The development comes about eight months after Neo raised $35 Mn from existing backer Peak XV Partners in October. Back then, the company said it intends to leverage the fresh capital to develop its wealth management arm and deepen its asset management franchise model.
The company’s asset management business sees it focus on delivering inflation-beating returns without the volatility of equity markets. In this space, the company competes with Jio Financial Services, Bajaj Finserv Asset Management, NJ Mutual Fund, WhiteOak Capital Mutual Fund, Edelweiss Asset Management, among others.
The Mumbai based company is targeting to carve a piece of the pie in the total assets under management of the Indian mutual fund industry, which was at a size of INR 46 Lakh Cr back in September last year.
While incumbents have a strong foothold in the industry, new age startups are also vying for a space. Other fintech startups like Zerodha and Groww have also forayed into asset management recently.

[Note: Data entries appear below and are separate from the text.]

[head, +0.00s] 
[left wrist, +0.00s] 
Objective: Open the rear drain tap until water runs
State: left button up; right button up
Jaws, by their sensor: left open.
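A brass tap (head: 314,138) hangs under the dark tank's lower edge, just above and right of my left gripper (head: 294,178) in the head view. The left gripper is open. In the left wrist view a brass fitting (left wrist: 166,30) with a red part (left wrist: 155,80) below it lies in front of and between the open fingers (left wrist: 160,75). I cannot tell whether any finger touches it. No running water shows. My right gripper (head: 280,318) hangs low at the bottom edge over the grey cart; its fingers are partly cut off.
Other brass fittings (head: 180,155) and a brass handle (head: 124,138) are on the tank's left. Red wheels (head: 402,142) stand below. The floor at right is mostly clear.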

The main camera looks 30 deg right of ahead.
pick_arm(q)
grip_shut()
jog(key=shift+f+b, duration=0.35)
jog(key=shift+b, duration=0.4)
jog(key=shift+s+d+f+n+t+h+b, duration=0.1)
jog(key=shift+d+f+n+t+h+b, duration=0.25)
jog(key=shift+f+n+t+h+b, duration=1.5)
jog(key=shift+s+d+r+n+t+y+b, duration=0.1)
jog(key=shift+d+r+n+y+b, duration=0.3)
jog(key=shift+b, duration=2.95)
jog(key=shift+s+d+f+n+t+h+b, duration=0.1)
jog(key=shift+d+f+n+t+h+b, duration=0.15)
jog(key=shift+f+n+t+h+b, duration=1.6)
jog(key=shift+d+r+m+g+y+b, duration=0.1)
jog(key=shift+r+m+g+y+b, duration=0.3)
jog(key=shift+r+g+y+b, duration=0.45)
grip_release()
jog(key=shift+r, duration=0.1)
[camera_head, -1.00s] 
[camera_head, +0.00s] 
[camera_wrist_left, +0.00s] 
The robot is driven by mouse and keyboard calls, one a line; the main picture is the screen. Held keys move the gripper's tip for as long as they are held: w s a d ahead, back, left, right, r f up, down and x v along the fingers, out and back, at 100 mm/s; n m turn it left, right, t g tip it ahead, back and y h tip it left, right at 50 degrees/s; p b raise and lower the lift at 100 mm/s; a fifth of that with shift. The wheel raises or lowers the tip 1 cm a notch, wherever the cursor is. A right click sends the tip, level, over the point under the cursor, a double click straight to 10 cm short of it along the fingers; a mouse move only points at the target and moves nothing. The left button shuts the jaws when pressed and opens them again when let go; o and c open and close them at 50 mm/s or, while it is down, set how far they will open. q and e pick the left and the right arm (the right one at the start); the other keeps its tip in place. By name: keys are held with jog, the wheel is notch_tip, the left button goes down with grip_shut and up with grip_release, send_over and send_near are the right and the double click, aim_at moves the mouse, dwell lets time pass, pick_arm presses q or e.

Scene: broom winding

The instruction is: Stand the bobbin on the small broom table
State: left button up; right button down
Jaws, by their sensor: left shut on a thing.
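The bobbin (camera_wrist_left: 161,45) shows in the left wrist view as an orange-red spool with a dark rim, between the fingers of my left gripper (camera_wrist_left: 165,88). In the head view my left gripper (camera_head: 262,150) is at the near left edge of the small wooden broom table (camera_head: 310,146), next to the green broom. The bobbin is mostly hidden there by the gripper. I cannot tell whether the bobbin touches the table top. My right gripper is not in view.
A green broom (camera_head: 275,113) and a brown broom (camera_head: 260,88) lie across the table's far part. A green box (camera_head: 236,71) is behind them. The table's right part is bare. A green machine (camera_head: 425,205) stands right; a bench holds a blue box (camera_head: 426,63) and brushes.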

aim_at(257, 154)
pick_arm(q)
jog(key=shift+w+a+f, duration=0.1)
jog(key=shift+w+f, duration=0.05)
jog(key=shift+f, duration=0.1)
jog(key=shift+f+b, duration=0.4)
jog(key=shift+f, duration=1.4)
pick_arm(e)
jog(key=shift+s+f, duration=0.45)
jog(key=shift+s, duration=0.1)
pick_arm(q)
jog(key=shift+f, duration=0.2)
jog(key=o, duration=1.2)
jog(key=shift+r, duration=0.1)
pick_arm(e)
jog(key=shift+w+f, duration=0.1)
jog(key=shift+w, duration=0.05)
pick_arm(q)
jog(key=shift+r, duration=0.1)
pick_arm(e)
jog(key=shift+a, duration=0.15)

Recently, Groww’s AMC arm, Groww Mutual Fund launched India’s first Nifty Non-Cyclical Consumer Index Fund. The fund, an open-ended scheme, seeks long-term capital appreciation by investing in equity and equity-related instruments of Nifty Non-Cyclical Consumer Index.
Besides, Zerodha’s AMC arm, Zerodha Fund House, launched three mutual fund schemes, shortly after receiving SEBI’s go-ahead, back in October.